In the listing below, locate the lines that hold "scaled" and copy them.

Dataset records

#####

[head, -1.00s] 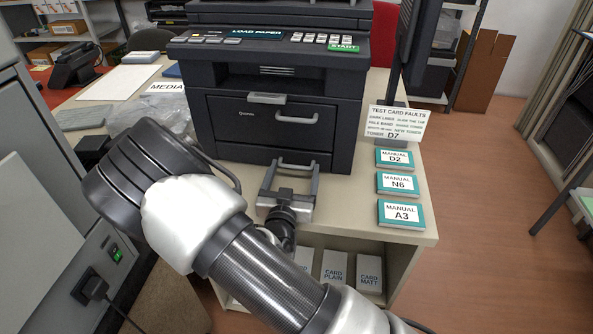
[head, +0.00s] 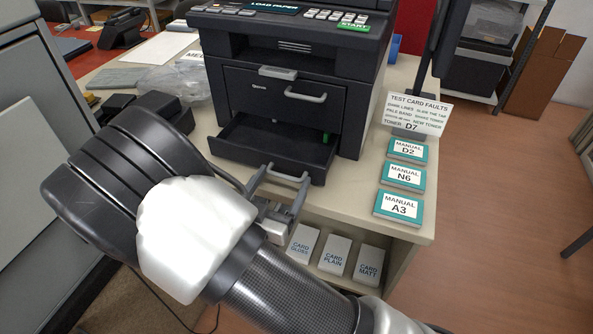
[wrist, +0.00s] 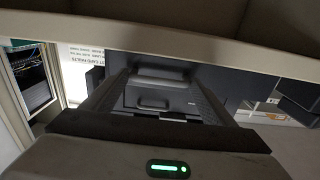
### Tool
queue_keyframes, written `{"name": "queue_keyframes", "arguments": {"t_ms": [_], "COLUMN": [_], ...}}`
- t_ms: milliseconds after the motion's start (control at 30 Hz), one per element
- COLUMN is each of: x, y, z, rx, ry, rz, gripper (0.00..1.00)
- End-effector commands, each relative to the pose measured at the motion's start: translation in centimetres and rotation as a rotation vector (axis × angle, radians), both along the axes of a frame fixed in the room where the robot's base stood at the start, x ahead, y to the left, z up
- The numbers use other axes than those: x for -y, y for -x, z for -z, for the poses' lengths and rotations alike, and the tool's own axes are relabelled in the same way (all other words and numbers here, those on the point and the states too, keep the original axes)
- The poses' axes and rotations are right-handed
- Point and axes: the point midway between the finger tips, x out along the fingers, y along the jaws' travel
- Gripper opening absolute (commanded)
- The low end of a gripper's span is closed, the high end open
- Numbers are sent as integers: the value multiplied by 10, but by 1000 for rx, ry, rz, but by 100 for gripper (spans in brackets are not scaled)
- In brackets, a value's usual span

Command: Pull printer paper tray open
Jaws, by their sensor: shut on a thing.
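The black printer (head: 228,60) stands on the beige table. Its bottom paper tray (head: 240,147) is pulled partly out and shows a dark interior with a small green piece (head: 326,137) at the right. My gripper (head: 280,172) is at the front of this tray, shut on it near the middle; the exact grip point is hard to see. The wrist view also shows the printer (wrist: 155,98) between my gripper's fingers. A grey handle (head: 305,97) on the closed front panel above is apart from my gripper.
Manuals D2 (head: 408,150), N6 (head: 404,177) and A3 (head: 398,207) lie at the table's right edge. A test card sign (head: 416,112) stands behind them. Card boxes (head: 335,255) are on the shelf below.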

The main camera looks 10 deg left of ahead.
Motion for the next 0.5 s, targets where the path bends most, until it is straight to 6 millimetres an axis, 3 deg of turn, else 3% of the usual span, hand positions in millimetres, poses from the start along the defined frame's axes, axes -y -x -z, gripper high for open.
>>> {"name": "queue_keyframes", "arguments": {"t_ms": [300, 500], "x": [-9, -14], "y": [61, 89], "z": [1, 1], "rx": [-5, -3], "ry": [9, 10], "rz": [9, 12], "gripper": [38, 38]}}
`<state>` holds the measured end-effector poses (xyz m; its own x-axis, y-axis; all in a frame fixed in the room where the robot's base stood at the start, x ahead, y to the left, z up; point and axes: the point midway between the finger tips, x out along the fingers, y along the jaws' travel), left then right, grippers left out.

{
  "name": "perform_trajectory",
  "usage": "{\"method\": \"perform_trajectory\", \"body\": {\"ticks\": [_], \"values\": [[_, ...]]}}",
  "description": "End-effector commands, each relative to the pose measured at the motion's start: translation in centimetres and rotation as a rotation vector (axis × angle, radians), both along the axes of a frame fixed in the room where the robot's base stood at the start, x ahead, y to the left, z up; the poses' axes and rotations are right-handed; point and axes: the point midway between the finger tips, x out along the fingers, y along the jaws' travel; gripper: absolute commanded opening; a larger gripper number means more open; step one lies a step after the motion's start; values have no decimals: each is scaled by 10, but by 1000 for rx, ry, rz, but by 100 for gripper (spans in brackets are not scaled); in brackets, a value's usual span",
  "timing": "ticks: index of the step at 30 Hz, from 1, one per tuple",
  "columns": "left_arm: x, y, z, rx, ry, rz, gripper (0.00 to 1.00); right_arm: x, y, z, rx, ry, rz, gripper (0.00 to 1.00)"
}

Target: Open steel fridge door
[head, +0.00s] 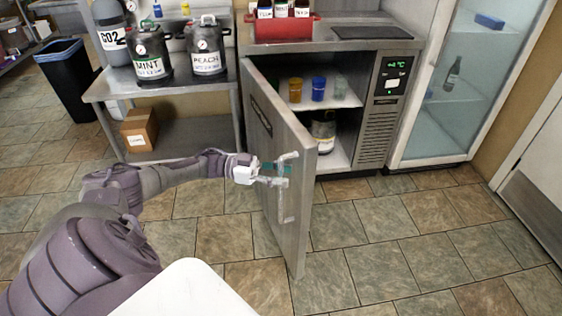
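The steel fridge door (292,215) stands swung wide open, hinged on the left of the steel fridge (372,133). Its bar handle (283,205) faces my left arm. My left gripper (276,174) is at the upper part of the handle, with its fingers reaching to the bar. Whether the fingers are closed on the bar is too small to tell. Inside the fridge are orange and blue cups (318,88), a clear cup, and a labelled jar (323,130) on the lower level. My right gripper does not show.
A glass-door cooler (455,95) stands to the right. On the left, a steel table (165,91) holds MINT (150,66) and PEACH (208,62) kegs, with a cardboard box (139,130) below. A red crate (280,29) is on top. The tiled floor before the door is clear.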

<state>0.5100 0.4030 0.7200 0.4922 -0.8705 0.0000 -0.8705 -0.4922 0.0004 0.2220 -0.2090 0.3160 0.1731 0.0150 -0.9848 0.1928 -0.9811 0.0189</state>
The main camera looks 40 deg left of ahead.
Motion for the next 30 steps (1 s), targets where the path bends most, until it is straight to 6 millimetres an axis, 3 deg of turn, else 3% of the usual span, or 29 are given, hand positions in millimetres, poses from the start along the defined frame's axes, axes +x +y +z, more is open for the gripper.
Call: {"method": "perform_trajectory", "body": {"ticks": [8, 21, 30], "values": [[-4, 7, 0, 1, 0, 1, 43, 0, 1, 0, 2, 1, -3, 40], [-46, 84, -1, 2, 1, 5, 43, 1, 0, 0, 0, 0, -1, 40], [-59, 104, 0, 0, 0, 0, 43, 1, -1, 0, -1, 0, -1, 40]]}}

#####

• TASK OUTPUT:
- Numbers are sent as integers: the value multiplied by 10, but by 1000 for rx, ry, rz, but by 100 for gripper (spans in brackets are not scaled)
  "description": "End-effector commands, each relative to the pose measured at the motion's start: translation in centimetres and rotation as a rotation vector (axis × angle, radians), both along the axes of a frame fixed in the room where the robot's base stood at the start, x ahead, y to the left, z up; the poses' axes and rotations are right-handed; point and axes: the point midway between the finger tips, x out along the fingers, y along the jaws' travel; gripper: absolute commanded opening; a larger gripper number means more open; step one lies a step after the motion's start; values have no decimals: each is scaled by 10, but by 1000 for rx, ry, rz, but by 100 for gripper (spans in brackets are not scaled); in brackets, a value's usual span",

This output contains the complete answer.